Гостеприимство паши к английским гостям, вероятно, усиливалась оттого, что британские войска недавно захватили острова Итаку, Кефалонию и Зант, отбив их у французов. Однако Байрон был убежден, что на Али произвел впечатление его титул. Хобхаус сухо записал: «Лорд Байрон прочел мне лекцию о том, что я не питаю должного уважения к английской аристократии».
Для аудиенции с Али Байрон оделся «в полный костюм служителя дворца с великолепной саблей». Он был поражен личностью Али, обладающего в своем маленьком королевстве большей властью, чем сам султан, которому он выплачивал формальную дань. Жестокость Али заставила Байрона изобразить его романтическим злодеем в своих восточных поэмах и пиратом Ламбро, отцом «невесты-гречанки» Дон Жуана, который «отличался от остальных любителей разбоя – как джентльмен пристойно он держался».
Байрон писал матери: «Визирь принял меня в большой мраморной зале, в центре которой бил фонтан, а по стенам стояли алые оттоманки. Он встал мне навстречу – неслыханная почесть от мусульманина – и пригласил меня сесть с правой стороны. Он сказал, что я точно благородный господин, потому что у меня маленькие уши, вьющиеся волосы и изящные кисти рук, выразил удовлетворение моей внешностью и костюмом. Просил меня относиться к нему как к отцу, пока я буду в Турции, и добавил, что считает меня своим сыном. Он и в самом деле относился ко мне как к ребенку, по двадцать раз в день присылая мне миндаль, шербет, фрукты и сладости. Он просил почаще приходить к нему в гости, особенно ночью, когда у него было свободное время».
Польщенный вниманием Али, Байрон не мог не понимать, что за словами последнего о его красивой внешности крылись более низменные намерения и чувства, чем восхищение перед высокородным господином.
Байрон уехал с благословения Али-паши и с албанским солдатом по имени Василий, который впоследствии стал его слугой. Байрон получил приглашение к сыну Али, Вели, тогдашнему паше Морей (Пелопоннеса). Именно благодаря Василию, который служил Байрону с «неистовой преданностью», у него сложилось самое лучшее впечатление об албанском национальном характере.

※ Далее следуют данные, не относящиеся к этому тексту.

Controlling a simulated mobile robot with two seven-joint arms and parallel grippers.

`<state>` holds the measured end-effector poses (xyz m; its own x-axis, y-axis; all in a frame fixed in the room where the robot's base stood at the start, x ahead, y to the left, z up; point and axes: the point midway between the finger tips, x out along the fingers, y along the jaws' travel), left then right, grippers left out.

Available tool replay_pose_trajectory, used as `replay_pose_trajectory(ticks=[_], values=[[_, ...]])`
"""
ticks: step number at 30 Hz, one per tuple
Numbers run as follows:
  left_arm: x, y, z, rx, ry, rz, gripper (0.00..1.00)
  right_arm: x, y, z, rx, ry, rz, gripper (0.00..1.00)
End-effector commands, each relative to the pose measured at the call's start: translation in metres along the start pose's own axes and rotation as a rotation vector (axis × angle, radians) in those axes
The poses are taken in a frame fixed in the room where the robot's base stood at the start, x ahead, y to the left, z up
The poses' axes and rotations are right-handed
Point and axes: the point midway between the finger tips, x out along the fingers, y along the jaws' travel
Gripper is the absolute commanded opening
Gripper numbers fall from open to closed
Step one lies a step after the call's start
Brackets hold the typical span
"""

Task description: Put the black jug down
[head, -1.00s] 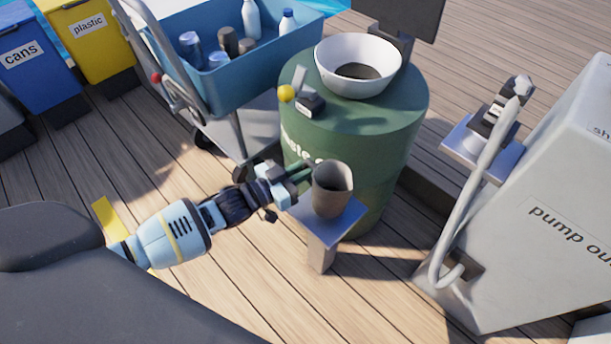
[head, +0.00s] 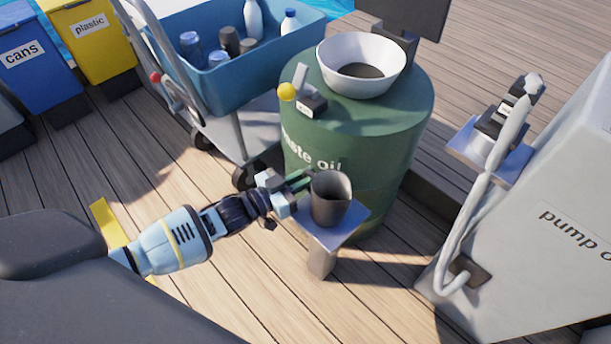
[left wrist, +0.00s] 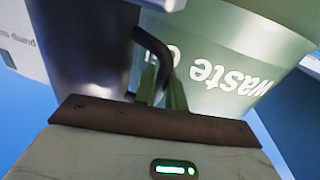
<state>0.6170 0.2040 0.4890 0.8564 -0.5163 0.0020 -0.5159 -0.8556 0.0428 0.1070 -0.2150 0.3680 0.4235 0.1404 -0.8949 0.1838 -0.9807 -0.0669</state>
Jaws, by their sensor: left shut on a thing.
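The black jug (head: 329,199) is upright at the small stand (head: 345,228) in the middle of the head view. Its base is over the stand's light top; I cannot tell for certain whether it touches. My left gripper (head: 303,181) comes in from the left and is shut on the jug's handle. In the left wrist view the dark jug (left wrist: 85,55) fills the upper left, and its curved black handle (left wrist: 158,52) runs down between my fingers. The fingertips are partly hidden behind the handle and the gripper body. My right gripper is in neither view.
The green waste oil drum (head: 385,140) stands just behind the stand, with a white funnel (head: 361,65) and a yellow-knobbed lever (head: 287,92) on top. A blue cart (head: 265,80) with bottles and cans is behind left. The pump-out cabinet (head: 540,230) is at right.

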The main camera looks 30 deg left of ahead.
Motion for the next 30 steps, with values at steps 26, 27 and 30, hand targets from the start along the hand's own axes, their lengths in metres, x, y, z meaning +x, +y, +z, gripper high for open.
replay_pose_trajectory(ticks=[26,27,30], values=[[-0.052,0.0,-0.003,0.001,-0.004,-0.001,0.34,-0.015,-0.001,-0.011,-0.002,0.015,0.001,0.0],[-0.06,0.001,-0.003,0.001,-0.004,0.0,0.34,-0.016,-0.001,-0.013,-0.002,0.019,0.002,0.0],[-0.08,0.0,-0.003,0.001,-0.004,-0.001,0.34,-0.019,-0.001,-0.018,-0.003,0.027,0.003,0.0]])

Когда 23 октября путешественники выехали из Тепелены, дожди прекратились, и через четыре дня они вернулись в Янину, где провели насыщенную неделю в городе и его окрестностях. Они побывали во дворце Али на озере, где хозяином был двенадцатилетний сын Вели-паши, обладающий всеми достоинствами своего кузена Хуссейна. Байрон писал матери: «Это самые восхитительные создания из всех виденных мною. Махмут надеется на встречу со мной, мы друзья, хотя не понимаем друг друга, как, впрочем, и многие другие, но только по иной причине».

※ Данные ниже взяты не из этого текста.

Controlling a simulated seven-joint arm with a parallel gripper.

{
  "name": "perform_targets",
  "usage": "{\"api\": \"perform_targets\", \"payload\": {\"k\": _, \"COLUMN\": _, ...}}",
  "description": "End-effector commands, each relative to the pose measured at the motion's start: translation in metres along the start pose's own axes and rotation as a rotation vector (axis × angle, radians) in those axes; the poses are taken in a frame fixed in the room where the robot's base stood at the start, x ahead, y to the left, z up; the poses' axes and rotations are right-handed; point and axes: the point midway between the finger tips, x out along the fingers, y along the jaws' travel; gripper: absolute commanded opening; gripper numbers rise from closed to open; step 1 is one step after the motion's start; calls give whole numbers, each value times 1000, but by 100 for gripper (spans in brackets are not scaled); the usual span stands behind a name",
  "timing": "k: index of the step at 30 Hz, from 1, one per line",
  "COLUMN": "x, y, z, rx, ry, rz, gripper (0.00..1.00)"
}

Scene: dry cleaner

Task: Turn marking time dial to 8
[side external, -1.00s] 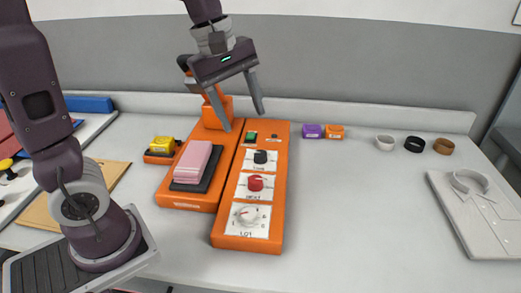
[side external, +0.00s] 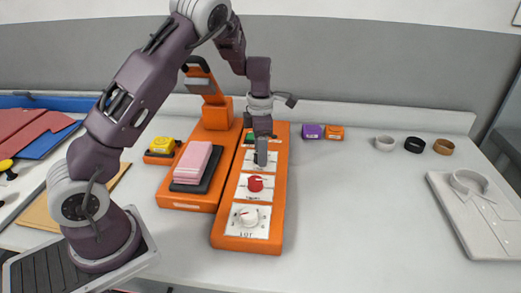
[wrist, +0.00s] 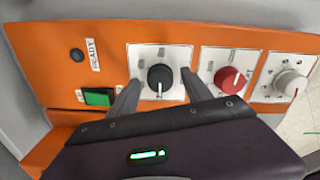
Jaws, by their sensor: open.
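The orange control box (side external: 219,234) carries three dials in a row on white plates. The black dial (wrist: 159,76) is farthest back; its white pointer mark faces the bottom of the wrist view, and the plate's numbers are too small to read. The red dial (side external: 255,184) is in the middle and the white dial (side external: 248,217), over a plate marked LOT, is nearest the front. My gripper (side external: 261,161) points down over the black dial and hides it in the side view. In the wrist view its open fingers (wrist: 160,82) stand on either side of the black dial, with gaps.
A green button (wrist: 99,97) and a READY lamp (wrist: 77,55) are beside the black dial. A pink stack (side external: 192,160) lies on the orange machine to the left. The table between is clear.

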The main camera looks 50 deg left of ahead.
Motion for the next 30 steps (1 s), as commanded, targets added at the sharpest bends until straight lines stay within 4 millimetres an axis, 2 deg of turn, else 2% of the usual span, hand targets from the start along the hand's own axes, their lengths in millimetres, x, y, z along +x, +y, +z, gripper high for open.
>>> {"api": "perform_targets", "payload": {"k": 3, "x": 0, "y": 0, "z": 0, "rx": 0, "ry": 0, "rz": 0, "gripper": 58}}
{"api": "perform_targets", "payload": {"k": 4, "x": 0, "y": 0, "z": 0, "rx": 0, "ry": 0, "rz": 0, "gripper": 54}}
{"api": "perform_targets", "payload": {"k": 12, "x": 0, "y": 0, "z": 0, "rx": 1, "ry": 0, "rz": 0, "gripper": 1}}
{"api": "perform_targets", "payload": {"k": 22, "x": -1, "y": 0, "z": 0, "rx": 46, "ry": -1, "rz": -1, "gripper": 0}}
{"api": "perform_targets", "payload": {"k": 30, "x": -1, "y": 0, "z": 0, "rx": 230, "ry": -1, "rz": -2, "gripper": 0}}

Хотя Байрон посмеивался над любовью Хобхауса к написанию дневника и сбору путевых впечатлений, сам он тоже записывал впечатления от поездки. Именно они вызывали на его лице то «восхищенное выражение», замеченное Голтом во время плавания на Мальту, или вынуждали его глядеть «с отсутствующим видом и мечтательно созерцать далекие горы», как записал капитан Лик в Янине. В последний день октября Байрон приступил к откровенно автобиографичной поэме, посвященной приключениям и размышлениям Чайльд Буруна, впоследствии ставшего Чайльд Гарольдом. Спенсеровская строфа, которой написана поэма, несомненно, возникла после прочтения части произведения «Королева фей» из «Избранных произведений», антологии, путешествовавшей с Байроном через горы Албании. В самом начале поэмы плохо скрытое второе «я» автора, несмотря на общий мрачный тон произведения, с радостью отозвалось на путевые приключения. Каждую неделю во время остановок в пути Байрон писал эту поэму.

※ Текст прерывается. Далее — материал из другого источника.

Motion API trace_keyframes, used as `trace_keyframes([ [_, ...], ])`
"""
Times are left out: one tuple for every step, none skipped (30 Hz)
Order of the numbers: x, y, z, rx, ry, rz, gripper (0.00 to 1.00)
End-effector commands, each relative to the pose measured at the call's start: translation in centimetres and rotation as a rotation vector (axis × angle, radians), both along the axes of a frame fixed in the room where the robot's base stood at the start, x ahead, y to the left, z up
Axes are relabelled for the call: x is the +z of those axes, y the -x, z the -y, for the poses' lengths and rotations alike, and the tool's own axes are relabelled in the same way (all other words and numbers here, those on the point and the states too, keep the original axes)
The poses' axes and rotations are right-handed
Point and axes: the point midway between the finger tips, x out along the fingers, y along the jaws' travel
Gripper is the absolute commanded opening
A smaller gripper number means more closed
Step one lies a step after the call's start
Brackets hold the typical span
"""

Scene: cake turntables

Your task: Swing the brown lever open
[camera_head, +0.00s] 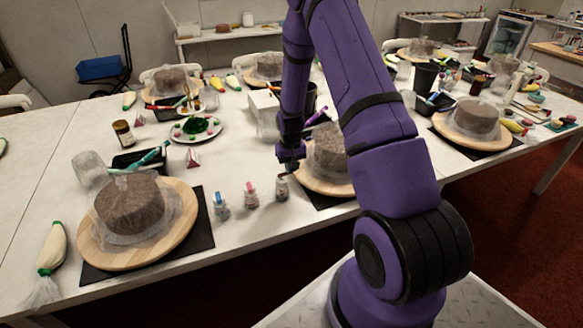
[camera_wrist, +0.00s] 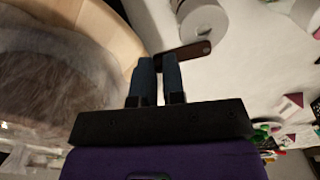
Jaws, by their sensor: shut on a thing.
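The brown lever (camera_wrist: 197,49) is a flat, dark bar with a small hole near its free end, in the wrist view. It lies beside a white-grey cylindrical bottle (camera_wrist: 202,18). My gripper (camera_wrist: 158,62) has its two blue-grey fingers closed on the lever's left part, which they partly hide. In the head view my gripper (camera_head: 287,166) points down just above a small bottle (camera_head: 282,188), the rightmost of three at the table's front. The lever itself is too small to make out clearly there.
Bottles with a red top (camera_head: 251,195) and a blue top (camera_head: 221,206) stand to the left. A cake on a wooden turntable (camera_head: 319,185) is close on the right, partly behind my arm. Another turntable (camera_head: 90,238) stands at left. A plate (camera_head: 212,136) lies behind.

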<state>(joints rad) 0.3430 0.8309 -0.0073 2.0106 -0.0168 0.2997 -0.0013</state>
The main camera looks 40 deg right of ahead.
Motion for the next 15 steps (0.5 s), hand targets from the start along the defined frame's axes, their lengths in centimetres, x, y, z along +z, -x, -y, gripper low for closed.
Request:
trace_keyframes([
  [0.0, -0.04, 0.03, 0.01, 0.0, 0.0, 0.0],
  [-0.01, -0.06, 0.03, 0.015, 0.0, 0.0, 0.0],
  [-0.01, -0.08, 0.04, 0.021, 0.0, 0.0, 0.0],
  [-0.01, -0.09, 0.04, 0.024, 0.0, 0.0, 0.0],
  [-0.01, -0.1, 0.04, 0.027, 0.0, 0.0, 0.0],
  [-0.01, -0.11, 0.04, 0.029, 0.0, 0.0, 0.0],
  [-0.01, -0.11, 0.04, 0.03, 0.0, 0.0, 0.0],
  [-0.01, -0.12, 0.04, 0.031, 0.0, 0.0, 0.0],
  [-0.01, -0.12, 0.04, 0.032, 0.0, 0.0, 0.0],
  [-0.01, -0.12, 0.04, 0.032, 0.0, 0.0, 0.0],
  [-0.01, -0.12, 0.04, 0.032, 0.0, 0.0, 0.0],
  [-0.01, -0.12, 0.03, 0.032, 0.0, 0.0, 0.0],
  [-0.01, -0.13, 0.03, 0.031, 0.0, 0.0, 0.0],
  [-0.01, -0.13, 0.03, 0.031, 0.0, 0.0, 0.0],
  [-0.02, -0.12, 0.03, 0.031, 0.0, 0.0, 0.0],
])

Поэт, привыкший к тяжелым условиям кочевой жизни, в отличие от Хобхауса и Флетчера, которые к этому так и не приспособились, 3 ноября оставил Янину. Он принял предложение Али плыть на военном корабле из Превезы в Патры, но ни капитан, ни турецкая команда не знали, как управляться с судном, и, когда поднялся сильный ветер, они запаниковали. Байрон так описывал матери это происшествие: «Флетчер прощался с женой, греки призывали всех святых, мусульмане – Аллаха, капитан, стеная, бегал по палубе, призывая нас молиться, паруса обвисли, палуба дрожала, ветер завывал, спускалась ночь, и, судя по всему, Корфу должен был стать нашей «водяной могилой», как высокопарно выразился Флетчер. Я как мог успокаивал его, но, поняв, что это бесполезно, завернулся в албанский плащ и лег на палубе, приготовившись к худшему». Наконец греки сумели бросить якорь на скалистом побережье Сули недалеко от Парги.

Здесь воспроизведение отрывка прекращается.